AUGUSTA, Maine — Former Gov. Angus King has a wide lead over his Democratic and Republican rivals in Maine’s U.S. Senate race, and supporters of same-sex marriage have an edge in their November contest, according to a new poll released Monday.
King, an independent who was Maine’s governor from 1995 to 2003, had 50 percent support in the poll, which was conducted by the MassINC Polling Group for the Boston public radio station WBUR.
Republican candidate Charlie Summers, Maine’s secretary of state, trailed King with support from 23 percent of those surveyed. Democratic candidate Cynthia Dill, a state senator from Cape Elizabeth, had support from 9 percent.
The poll asked 506 likely voters about their preferences in the two days following last Tuesday’s primary election, when Summers and Dill were chosen as their party nominees. The poll’s margin of error is 4.4 percent.
While the survey probably isn’t predictive of how the Senate race will look in a month, the results should be cause for concern for Dill and Summers, said Amy Fried, a political science professor at the University of Maine and a Bangor Daily News columnist and blogger.
“I think they’re both going to have a difficult task in raising money with these poll numbers,” she said.
And they’ll likely need that money if they want to raise their name recognition among voters, Fried noted. Thirty-five percent of those surveyed had never heard of Dill and 23 percent hadn’t heard of Summers. Still, Fried said, higher recognition may not be enough to overcome King’s lead.
King was the choice of 60 percent of Democrats, 31 percent of Republicans and 57 percent of independents.
Summers, in a statement from his campaign, said the poll “primarily reflects underinformed name ID,” and that the more important polls will be those conducted in October.
Dill said in a statement, “We have work to do, and are prepared to do it.”
King’s campaign declined to comment on the poll results.
In addition to posing questions about candidates, the poll also gauged support for a measure on November’s ballot that would allow same-sex marriage in Maine.
The survey found that 55 percent of voters supported a law that would allow same-sex couples to marry and “protects religious freedom” by not requiring clergy to perform same-sex marriages. Thirty-six percent of respondents were opposed.
The WBUR poll was completed the day Maine’s secretary of state released draft wording for the ballot question that simply asks, “Do you want to allow same-sex couples to marry?” and does not include language about protecting religious freedom that same-sex marriage supporters had sought.
Supporters of the same-sex marriage ballot initiative celebrated the poll results, saying that they figure into a continuing trend of voters changing their minds to endorse marriage for same-sex couples.
“More and more people agree that all loving and committed couples should be able to marry,” Matt McTighe, campaign manager for Mainers United for Marriage, said in a statement.
But opponents called the polling question “biased” and questioned the survey’s validity.

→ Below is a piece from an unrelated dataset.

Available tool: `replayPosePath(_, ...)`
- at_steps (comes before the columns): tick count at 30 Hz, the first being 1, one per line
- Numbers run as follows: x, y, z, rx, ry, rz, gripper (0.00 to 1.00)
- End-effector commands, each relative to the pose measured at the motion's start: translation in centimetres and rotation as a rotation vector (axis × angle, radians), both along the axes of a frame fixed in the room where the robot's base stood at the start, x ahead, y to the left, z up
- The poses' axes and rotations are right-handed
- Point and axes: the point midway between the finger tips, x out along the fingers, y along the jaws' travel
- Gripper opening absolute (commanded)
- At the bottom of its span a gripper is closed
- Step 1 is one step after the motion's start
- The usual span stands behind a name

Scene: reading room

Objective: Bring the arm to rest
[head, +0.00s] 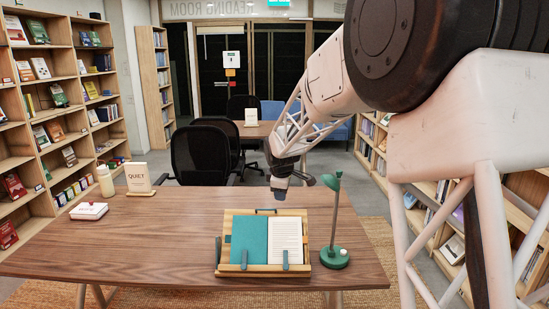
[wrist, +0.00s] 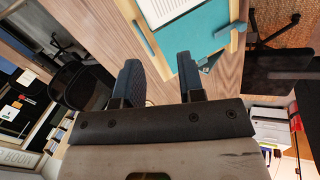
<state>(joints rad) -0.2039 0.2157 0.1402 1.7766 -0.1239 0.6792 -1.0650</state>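My arm reaches in from the upper right of the head view. My gripper (head: 279,192) hangs over the far side of the table, just beyond the wooden book stand (head: 232,270). In the wrist view my gripper's two dark fingers (wrist: 159,75) stand well apart with only bare tabletop between them. It is open and empty. An open book (head: 249,240) with a teal left side and a white page rests on the stand, behind two blue-grey clips. The book also shows in the wrist view (wrist: 195,28), beyond the fingers.
A "QUIET" sign (head: 140,178), a bottle (head: 105,181) and a white box (head: 89,211) stand on the table's (head: 150,240) left. Black chairs (head: 200,155) are behind it. The table's left middle is clear.

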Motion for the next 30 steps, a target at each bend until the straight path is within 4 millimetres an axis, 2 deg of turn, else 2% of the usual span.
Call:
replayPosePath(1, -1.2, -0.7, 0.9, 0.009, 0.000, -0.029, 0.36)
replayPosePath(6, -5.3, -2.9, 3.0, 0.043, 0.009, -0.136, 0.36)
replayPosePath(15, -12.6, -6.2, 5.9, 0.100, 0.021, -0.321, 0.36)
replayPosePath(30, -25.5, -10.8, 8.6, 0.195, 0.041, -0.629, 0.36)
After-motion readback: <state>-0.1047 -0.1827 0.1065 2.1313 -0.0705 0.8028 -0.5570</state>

“Polling on the issue of marriage has notoriously been wrong,” Bob Emrich, chairman of Protect Marriage Maine, said in a statement. “In spite of the rhetoric from opponents of protecting marriage between one man and one woman, we are confident that we will prevail in this fight just as we did in 2009.”
The survey also found commanding approval for Maine’s two current U.S. senators, Snowe and Susan Collins. Snowe and Collins, respectively, had 82 percent and 80 percent favorability ratings in the survey; both had 9 percent unfavorable ratings.
Some 41 percent of those surveyed viewed Gov. Paul LePage favorably, compared with 50 percent who didn’t have favorable views of the Republican governor. The survey put his job approval rating at 40 percent, with 49 percent disapproving.
The WBUR poll results were not dramatically different from the results of a poll conducted for the Maine People’s Resource Center more than two months ago, before Democrats and Republicans had chosen their nominees.
In that survey of 993 registered voters, King had 56 percent support, and Summers had backing from 22 percent. The poll didn’t ask about Dill, but found 12 percent support for Democrat Matt Dunlap, who lost to Dill in last week’s primary.
While the primaries have taken place, there still have been no major events to change the race’s makeup, said Fried.
“If there really starts to be a lot of effort to make the case against Angus King, or these other candidates making their own case, that might certainly lead to an opinion change,” she said.